Founded in 1859, Owatonna, Minn.-based J-C Press is the oldest operating business in Steele County. Originally founded as a newspaper and commercial printer, J-C Press has evolved over the years, moving away from newspaper publishing in the 1930s to focus on commercial printing.

In 2009, the current owner and president, Pat McDermott, decided to expand the company’s service offerings and move into wide-format printing. Currently, J-C Press operates a Mutoh Valuejet 1638X roll printer, an Esko Kongsberg i-XL Multicut router and a GFP wide-format laminator.

“We were looking for ways to diversify our offerings and find growth opportunities in a mature printing market,” says McDermott.
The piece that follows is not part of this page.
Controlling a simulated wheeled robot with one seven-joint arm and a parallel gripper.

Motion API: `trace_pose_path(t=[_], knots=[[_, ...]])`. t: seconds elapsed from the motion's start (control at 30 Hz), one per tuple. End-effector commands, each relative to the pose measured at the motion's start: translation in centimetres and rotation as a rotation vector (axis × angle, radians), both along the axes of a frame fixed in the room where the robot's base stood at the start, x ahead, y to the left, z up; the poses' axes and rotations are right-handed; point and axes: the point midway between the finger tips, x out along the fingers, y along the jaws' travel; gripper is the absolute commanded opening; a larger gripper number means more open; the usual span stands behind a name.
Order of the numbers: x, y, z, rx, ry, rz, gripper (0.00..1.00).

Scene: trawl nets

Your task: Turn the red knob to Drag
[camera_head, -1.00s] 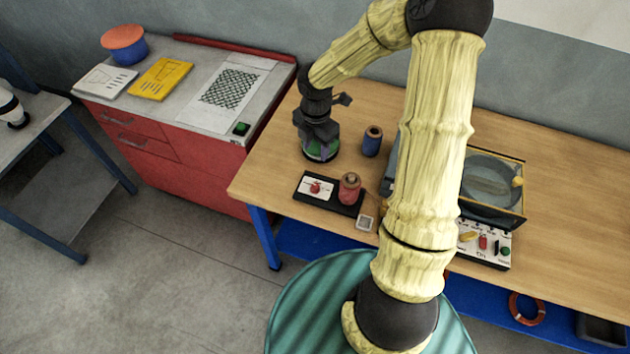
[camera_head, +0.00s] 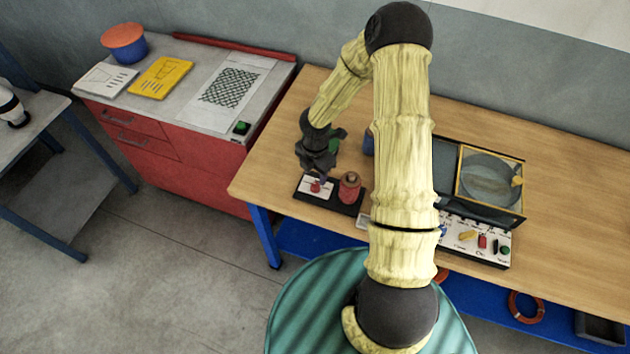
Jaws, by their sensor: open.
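A small red knob (camera_head: 315,187) sits on a white plate on a black base (camera_head: 338,205) near the table's front left edge. My gripper (camera_head: 317,176) points down just above and behind this knob, open. Whether its fingers touch or straddle the knob cannot be told. A second red control (camera_head: 483,242) shows on the white control panel (camera_head: 467,252) at the right, beside a yellow and a green one. The lettering is too small to read, so the Drag mark cannot be made out.
A red spool (camera_head: 349,188) stands on the black base, close right of the knob. A blue spool (camera_head: 368,143) and a green item (camera_head: 339,136) are partly hidden behind my arm. A tank with a yellow frame (camera_head: 489,178) stands behind the panel. The table's far right is clear.

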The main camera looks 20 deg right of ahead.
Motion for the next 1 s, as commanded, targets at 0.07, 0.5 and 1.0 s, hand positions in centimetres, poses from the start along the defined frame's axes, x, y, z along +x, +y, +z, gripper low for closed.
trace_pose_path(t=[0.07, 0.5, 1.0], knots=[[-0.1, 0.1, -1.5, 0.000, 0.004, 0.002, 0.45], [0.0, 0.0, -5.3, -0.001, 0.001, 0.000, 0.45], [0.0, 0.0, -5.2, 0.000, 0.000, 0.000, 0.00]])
With the addition of wide-format capabilities, the company has been able to grow its wide-format sales by 4% to 5% per year.

For J-C Press, making use of the workflow and automation tools included with the digital printers — such as the ability to nest multiple jobs — has proved to be the most profitable. The need to profile all of the substrates was truly the biggest roadblock, however.

“Profiling the plethora of different substrates to ensure accurate color reproduction was our biggest challenge,” comments McDermott. “Vinyl runs differently than poster paper and that runs differently than PVC. We include 14 rigid substrates and 12 roll substrates as part of our ‘House’ offerings along with the custom substrates that we produce as needed.”

One of the most eye-catching jobs they did was a unique two-sided art piece that was printed on clear PVC with white ink to give it a three-dimensional look. The customer framed these pieces and they were hung in their corporate offices.